Using s-domain voltage division on the equivalent circuit, we find
H\left(s\right) =\frac{\frac{1}{RC} }{s+\frac{1}{RC} }.
Now, substitute s=j\omega and compute the magnitude of the resulting complex expression:
\mid H\left(j\omega \right)\mid =\frac{\frac{1}{RC}}{\sqrt{\omega ^{2}+\left(\frac{1}{RC}\right)^{2}} }.
b) At the cutoff frequency \omega _{c}, \mid H\left(j\omega \right)\mid is equal to \left(1/ \sqrt{2} \right) H_{max}. For a low-pass filter,
H_{max}=H\left(j0\right), and for the circuit in Fig. 14.8, H\left(j0\right)=1. We can then describe the relationship among the quantities R,C, and \omega _{c}:
\mid H\left(j\omega \right)\mid =\frac{1}{\sqrt{2} } \left(1\right)=\frac{\frac{1}{RC}}{\sqrt{\omega _{c}^{2}+\left(\frac{1}{RC}\right)^{2}} }.

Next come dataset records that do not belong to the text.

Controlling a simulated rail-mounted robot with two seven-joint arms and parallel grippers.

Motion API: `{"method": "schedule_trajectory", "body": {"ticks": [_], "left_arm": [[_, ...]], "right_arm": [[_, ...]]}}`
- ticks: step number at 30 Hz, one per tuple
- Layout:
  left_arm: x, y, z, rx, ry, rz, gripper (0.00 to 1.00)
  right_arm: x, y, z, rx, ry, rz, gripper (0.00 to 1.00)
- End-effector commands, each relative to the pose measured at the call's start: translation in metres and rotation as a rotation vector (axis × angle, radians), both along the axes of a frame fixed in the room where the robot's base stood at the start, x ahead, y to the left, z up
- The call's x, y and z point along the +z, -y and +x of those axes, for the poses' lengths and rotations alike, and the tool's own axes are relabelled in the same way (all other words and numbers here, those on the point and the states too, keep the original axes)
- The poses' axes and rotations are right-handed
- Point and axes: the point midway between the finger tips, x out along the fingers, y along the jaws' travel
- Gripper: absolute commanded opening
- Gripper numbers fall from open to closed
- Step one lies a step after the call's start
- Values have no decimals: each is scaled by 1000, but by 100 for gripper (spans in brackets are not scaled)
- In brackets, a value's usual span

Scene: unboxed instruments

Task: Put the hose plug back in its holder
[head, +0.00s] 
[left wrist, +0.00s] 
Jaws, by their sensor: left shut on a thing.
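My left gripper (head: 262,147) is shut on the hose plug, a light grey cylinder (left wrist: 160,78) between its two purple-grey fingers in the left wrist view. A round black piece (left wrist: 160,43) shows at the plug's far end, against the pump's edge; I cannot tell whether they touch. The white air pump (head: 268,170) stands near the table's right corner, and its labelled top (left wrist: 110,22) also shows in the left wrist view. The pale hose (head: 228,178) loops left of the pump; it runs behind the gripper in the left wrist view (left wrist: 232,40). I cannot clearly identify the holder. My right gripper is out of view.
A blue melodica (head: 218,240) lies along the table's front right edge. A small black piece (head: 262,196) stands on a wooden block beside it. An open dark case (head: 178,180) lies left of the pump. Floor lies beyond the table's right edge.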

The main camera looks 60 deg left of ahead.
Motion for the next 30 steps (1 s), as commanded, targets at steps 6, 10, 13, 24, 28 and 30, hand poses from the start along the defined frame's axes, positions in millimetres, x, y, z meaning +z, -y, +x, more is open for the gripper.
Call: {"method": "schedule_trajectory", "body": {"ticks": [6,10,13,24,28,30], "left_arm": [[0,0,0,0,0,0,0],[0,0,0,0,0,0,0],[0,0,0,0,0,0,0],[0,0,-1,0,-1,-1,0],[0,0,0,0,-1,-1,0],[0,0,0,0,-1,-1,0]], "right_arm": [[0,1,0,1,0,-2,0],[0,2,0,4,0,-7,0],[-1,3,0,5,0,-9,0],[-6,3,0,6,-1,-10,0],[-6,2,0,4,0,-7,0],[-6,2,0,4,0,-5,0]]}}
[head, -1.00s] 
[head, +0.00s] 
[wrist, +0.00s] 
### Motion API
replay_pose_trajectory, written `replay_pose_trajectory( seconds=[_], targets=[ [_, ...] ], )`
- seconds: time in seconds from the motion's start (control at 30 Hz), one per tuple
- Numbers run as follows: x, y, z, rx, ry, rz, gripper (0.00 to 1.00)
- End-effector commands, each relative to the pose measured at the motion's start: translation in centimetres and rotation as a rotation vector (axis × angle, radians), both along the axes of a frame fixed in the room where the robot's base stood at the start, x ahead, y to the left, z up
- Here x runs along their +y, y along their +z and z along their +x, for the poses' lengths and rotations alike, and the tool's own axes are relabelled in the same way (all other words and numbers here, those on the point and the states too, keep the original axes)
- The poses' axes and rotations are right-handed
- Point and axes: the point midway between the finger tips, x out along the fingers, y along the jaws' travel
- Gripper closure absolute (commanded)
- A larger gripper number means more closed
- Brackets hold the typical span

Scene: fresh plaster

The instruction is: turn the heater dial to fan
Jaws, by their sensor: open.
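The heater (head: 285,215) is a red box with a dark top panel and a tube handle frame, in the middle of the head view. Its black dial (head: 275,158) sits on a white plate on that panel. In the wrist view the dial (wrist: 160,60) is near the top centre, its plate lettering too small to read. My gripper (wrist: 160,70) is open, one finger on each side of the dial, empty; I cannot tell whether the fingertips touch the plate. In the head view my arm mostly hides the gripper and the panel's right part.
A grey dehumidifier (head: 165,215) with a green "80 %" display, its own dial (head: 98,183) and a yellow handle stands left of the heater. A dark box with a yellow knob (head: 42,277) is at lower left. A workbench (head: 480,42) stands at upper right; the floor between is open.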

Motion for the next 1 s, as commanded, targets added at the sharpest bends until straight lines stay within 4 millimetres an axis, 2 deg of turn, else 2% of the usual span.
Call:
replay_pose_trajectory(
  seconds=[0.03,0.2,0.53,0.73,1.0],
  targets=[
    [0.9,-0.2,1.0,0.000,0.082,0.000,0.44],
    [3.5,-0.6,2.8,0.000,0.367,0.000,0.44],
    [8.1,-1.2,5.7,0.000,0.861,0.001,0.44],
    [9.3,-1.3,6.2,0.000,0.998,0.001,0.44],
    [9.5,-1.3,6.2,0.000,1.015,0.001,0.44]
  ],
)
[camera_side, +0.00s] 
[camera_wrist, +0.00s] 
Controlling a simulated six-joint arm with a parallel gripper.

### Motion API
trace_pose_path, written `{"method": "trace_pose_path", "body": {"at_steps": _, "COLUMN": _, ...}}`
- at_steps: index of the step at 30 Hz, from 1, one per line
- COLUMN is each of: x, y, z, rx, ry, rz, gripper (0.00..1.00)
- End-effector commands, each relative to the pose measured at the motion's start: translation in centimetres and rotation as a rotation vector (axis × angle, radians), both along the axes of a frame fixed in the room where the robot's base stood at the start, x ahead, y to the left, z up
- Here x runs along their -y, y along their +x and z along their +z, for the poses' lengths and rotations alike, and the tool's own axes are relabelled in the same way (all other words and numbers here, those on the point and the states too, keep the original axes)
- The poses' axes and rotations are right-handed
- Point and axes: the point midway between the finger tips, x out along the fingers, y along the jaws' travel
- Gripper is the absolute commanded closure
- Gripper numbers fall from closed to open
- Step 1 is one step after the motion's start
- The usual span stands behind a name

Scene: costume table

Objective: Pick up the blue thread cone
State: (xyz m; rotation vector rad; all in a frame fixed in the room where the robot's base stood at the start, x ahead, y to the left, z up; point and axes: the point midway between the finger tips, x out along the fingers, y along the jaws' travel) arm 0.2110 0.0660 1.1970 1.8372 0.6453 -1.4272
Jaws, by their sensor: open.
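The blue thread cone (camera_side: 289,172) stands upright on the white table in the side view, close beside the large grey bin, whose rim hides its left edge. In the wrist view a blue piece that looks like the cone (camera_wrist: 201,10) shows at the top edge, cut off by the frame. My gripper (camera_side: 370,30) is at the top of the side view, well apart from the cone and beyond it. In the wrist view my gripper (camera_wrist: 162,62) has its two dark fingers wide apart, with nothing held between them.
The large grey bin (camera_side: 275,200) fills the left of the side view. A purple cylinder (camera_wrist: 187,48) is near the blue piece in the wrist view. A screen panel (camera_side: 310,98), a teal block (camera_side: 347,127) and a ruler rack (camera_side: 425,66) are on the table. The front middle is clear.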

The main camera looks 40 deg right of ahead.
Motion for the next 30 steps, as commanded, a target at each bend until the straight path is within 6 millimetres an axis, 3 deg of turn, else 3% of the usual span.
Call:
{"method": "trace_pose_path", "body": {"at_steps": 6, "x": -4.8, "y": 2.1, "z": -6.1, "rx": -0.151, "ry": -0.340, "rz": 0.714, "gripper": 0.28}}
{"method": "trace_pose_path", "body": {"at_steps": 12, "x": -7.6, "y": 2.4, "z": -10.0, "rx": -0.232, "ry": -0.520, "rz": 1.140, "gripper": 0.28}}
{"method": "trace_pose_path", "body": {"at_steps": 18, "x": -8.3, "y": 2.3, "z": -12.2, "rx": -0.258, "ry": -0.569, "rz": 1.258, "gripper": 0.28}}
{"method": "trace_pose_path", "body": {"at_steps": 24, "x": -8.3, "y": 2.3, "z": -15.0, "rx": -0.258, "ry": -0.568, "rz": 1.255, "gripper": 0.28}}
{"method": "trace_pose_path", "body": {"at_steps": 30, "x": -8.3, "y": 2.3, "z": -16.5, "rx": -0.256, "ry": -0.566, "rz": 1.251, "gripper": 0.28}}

Solving this equation for \omega _{c} we get
\omega _{c}=\frac{1}{RC}.
c) From the results in (b), we see that the cutoff frequency is determined by the values of R and C. Because R and C cannot be computed independently, let’s choose C=1\mu F. Given a choice, we will usually specify a value for C first, rather than for R or L, because the number of available capacitor values is much smaller than the number of resistor or inductor values. Remember that we have to convert the specified cutoff frequency from 3 kHz to \left(2\pi \right) \left(3\right)Krad/ s:
R=\frac{1}{\omega _{c}C}=\frac{1}{\left(2\pi \right)\left(3\times 10^{3} \right)\left(1\times 10^{-6} \right)}
=53.05 \Omega.